== WHAT IS REQUIRED ==
Scan the material and copy every line in which "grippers" appears.
>> begin STORED DATA
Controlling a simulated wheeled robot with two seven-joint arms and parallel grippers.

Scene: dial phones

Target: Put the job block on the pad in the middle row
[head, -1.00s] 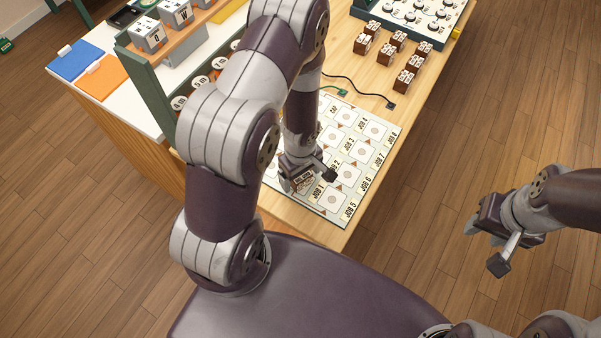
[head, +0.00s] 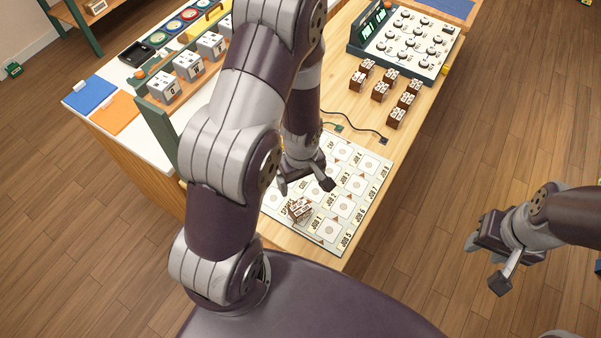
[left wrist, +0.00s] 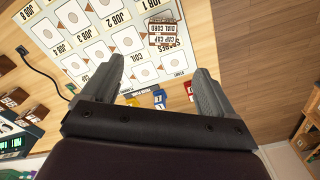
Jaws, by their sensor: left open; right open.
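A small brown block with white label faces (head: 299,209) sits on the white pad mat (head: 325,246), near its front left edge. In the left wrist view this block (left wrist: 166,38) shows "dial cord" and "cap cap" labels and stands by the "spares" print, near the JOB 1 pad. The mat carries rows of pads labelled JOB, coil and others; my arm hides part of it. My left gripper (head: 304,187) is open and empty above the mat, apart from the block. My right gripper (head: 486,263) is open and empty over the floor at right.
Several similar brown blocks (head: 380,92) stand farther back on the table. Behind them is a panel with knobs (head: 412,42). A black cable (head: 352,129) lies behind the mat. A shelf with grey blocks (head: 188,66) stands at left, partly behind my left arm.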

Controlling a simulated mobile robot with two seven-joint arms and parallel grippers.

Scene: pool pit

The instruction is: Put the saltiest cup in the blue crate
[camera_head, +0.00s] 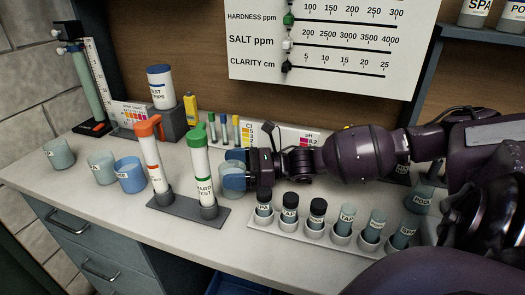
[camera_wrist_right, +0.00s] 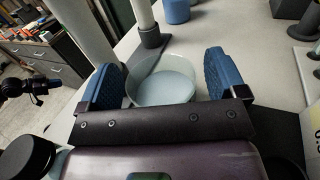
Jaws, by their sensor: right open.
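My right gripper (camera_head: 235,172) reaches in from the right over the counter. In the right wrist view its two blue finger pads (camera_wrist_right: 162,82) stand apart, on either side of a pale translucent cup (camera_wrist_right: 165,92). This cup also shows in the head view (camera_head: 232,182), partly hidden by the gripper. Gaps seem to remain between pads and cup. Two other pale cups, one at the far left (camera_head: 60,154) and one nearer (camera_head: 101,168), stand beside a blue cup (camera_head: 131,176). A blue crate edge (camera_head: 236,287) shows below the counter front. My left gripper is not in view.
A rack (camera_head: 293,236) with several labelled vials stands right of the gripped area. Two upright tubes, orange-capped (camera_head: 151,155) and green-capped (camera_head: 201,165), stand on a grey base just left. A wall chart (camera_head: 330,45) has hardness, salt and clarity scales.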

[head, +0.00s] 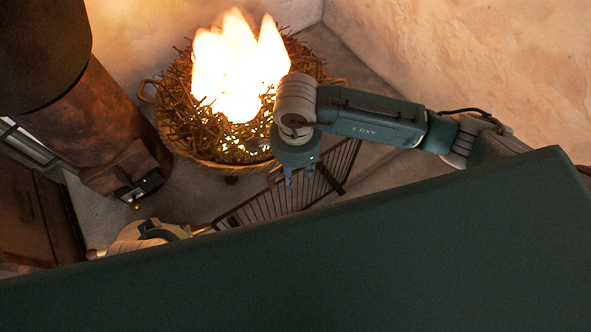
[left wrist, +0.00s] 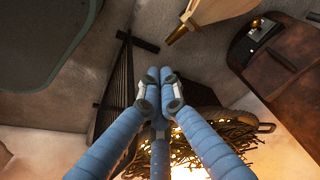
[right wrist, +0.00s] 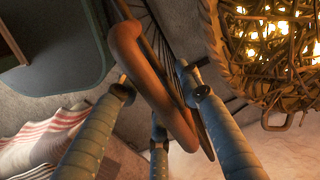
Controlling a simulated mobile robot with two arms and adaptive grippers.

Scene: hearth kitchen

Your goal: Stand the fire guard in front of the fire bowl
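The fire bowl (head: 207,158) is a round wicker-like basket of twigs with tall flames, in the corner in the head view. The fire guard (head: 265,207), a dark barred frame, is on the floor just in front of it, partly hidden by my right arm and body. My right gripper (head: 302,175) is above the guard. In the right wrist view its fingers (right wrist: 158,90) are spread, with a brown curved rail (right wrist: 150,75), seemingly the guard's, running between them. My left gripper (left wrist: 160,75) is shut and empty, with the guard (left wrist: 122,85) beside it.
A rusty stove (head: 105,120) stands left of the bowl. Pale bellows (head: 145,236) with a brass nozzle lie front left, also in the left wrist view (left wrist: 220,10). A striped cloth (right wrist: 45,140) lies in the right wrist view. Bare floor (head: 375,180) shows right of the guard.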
>> end STORED DATA
== ANSWER TO THIS TASK ==
Controlling a simulated wheeled robot with two seven-joint arms and parallel grippers.
Controlling a simulated mobile robot with two seven-joint arms and parallel grippers.
Controlling a simulated mobile robot with two arms and adaptive grippers.

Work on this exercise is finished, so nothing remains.